Martha Sherwood msherw at OREGON.UOREGON.EDU
Fri May 16 00:14:05 UTC 1997


I thought the following memo would be of interest to those people on the
SEELANGS list who are concerned with the low pay of language instructors
and the threat of closure of departments with declining enrollments (The
Klanderud's list people).  I recently had the office management of the East
Asian languages Department added to my workload and have ended up being the
effective coordinator of their summer program.  Here we have a situation
where there is plenty of student interest, but the pay is so low that
no-one actually qualified to take the job is willing to do it.  The memo is
a petition to the University to allow us to hire a person who is capable of
doing the work but does not have the paper qualifications to be appointed
at the rank of instructor.  There is also a mostly useful but excessively
rigid collective bargaining agreement between the University and the
Graduate Teaching Fellows Union involved.

I think a number of Slavic departments, including our own, are threatened
by the low salary issue. Immigrants from poor and politically unstable
countries are willing to put up with more than are the Japanese, but even
they have a limit.

Martha Sherwood
Office Coordinator, Department of Russian
""        ""              , East Asian Languages
University of Oregon





15 May 1997


To:     Steadman Upham, Dean
        UO Graduate School


From:   Wendy Larson, Head, East Asian Languages



        Nancy Iwakawa, Summer Japanese Language Coordinator


RE:     Appointment of K.... S.... as an instructor


The Department of East Asian languages and literatures requests permission
to hire K.. S.., who is currently a graduate student in our MA program and
has been admitted to our Ph.D. program for fall term, as a Summer Session
instructor at 1.0 FTE.

In order to run a successful summer intensive Japanese program offering
first through third year Japanese, we need to be able to hire three
full-time experienced Japanese instructors.  These courses can be taught
effectively only if there is one full-time person available to oversee the
entire course, with the assistance of one or more graduate teaching
fellows.  A pedagogically sound intensive language course cannot possibly
be taught by a team of inexperienced part-time graduate students alone.
Only two of our academic-year Japanese instructors are available to teach
in the summer, and the pay we are able to offer is insufficient to attract
a competent person from outside the University.

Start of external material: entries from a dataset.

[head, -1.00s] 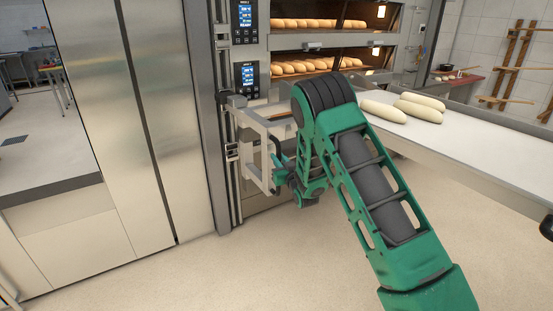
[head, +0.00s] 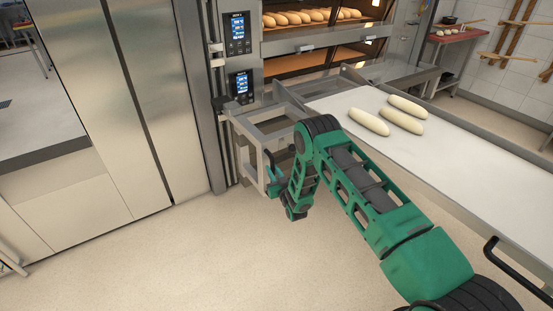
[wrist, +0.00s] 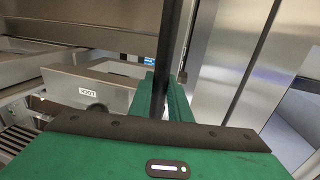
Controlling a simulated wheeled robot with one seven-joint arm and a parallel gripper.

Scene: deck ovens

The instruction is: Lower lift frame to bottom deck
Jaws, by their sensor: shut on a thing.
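The lift frame (head: 262,128) is a pale grey metal frame beside the oven's left front, on an upright rail (head: 217,110). It stands just below the lower visible control panel (head: 241,85). My gripper (head: 272,178) is at the frame's near lower side, shut on its handle. In the wrist view the handle is a dark upright bar (wrist: 165,60) between my green fingers. A pale block with a "LOCK" label (wrist: 88,90) is to its left. The oven front below the frame is mostly hidden by my arm and the loading board, so the bottom deck does not show clearly.
The white loading board (head: 450,160) extends right from the frame, with three pale loaves (head: 401,120) on it. A lit deck (head: 315,18) holds browned loaves; the deck below (head: 315,62) looks empty. Steel cabinets (head: 110,110) stand left. The floor (head: 190,255) in front is clear.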

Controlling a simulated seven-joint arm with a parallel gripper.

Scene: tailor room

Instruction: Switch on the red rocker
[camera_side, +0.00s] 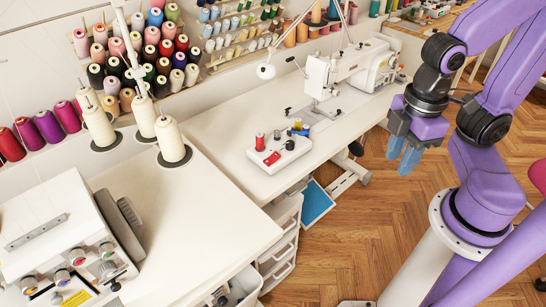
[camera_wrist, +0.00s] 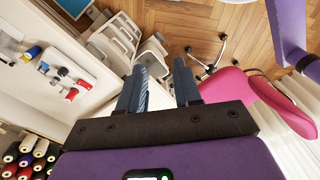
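A white box (camera_side: 292,157) sits on the white sewing table. A small red rocker (camera_side: 271,158) is on the near left part of its top, beside a red spool (camera_side: 260,142). The box also shows at the left of the wrist view (camera_wrist: 58,73), with two small red parts at its lower end; I cannot tell surely which is the rocker. My gripper (camera_side: 403,160) points down, to the right of the table and apart from the box. In the wrist view its two blue fingers (camera_wrist: 160,88) stand apart with nothing between them. The rocker's on or off position is too small to tell.
A sewing machine (camera_side: 335,75) stands behind the box. Cream thread cones (camera_side: 172,143) and a serger (camera_side: 65,235) are to the left. White drawers (camera_side: 280,240) are below the table. A pink chair (camera_wrist: 245,88) is at the right in the wrist view.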

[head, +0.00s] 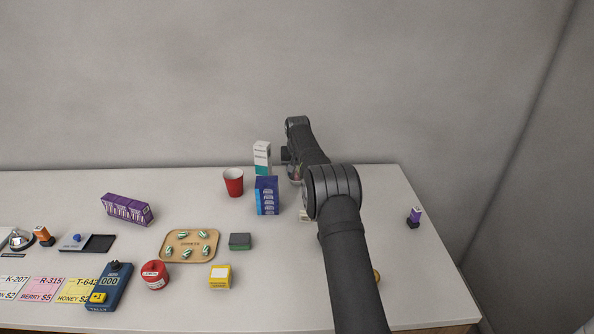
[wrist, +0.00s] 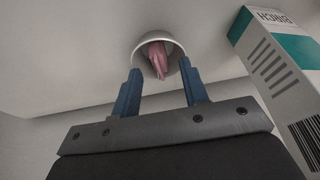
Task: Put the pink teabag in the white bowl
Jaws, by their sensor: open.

K... S... taught second-year Japanese during the academic year 1996-97 and
is thus experienced and qualified.  She did not intend to enroll at the
University this summer, and thus employing her full time will not hinder
her academic progress.  The salary level we are offering her is somewhat
higher than what she would have received as a graduate teaching fellow.
She is financially unable to accept a GTF position at .49 FTE and, if we
are unable to offer her a full-time position, will take a full-time summer
position she has been offered elsewhere.

If this petition is not approved, it will prevent the Department of East
Asian Languages from offering a course (Third Year Japanese) for which
there is definite demand and which several students absolutely must have in
order to graduate on schedule at the end of summer term.